CHAOTIC DIFFERENTIAL EVOLUTION ALGORITHM BASED ON COMPETITIVE COEVOLUTION AND ITS APPLICATION TO DYNAMIC OPTIMIZATION OF CHEMICAL PROCESSES

A chaotic differential evolution algorithm based on competition coevolution is proposed to improve the performance of the differential evolution (DE) algorithm. In the proposed algorithm (named CO-CDE), at first the population is divided into several sub-populations, each sub-population evolves individually, using different differential schemes. At the end of the evolution each sub-population will have one individual with best fitness. After that all the individuals with best fitness compete with each other, at this time the fitness of one individual is defined as the number of times one individual is superior to others.
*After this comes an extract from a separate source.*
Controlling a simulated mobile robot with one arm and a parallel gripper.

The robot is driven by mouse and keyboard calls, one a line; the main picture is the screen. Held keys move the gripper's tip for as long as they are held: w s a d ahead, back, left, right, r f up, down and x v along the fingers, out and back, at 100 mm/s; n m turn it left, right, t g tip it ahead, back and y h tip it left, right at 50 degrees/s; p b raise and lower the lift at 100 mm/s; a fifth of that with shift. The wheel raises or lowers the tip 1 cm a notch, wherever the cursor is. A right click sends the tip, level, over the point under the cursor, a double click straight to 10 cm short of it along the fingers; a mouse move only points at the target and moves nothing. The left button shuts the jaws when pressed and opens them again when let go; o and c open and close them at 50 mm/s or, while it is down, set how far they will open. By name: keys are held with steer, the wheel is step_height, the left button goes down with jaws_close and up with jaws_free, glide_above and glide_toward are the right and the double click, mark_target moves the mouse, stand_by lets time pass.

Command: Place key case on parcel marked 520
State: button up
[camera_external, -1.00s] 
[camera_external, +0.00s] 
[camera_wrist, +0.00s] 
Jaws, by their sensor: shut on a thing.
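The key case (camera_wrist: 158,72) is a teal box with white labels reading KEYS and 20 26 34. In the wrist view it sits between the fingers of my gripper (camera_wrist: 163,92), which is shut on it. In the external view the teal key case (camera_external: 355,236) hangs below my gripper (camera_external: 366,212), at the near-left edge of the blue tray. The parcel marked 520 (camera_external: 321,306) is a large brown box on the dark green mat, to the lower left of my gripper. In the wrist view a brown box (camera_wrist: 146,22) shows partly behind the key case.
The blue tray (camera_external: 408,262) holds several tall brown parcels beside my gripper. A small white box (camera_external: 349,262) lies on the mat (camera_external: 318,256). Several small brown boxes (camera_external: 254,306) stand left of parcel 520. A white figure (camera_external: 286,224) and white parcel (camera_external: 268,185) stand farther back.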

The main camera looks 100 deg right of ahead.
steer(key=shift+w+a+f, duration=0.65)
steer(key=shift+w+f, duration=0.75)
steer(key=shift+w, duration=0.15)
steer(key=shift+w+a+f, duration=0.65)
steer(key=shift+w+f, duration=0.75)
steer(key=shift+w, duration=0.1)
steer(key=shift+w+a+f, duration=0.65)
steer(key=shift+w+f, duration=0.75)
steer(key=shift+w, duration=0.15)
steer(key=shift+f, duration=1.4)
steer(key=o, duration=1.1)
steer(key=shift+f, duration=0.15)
Therefore one individual with best fitness is picked out and its information is shared by the whole population. To avoid premature convergence and raise the probability of escaping from local optima, a chaotic evolutionary operation based on chaotic variables is introduced into the algorithm and implemented to the whole population. The simulation experiment shows that the CO-CDE algorithm generally outperforms the original differential evolution algorithm for a suite of benchmark functions. Furthermore, the CO-CDE algorithm is applied to a dynamic optimization of chemical process. Experimental results have proved the proposed approach effective, statistically consistent, and promising.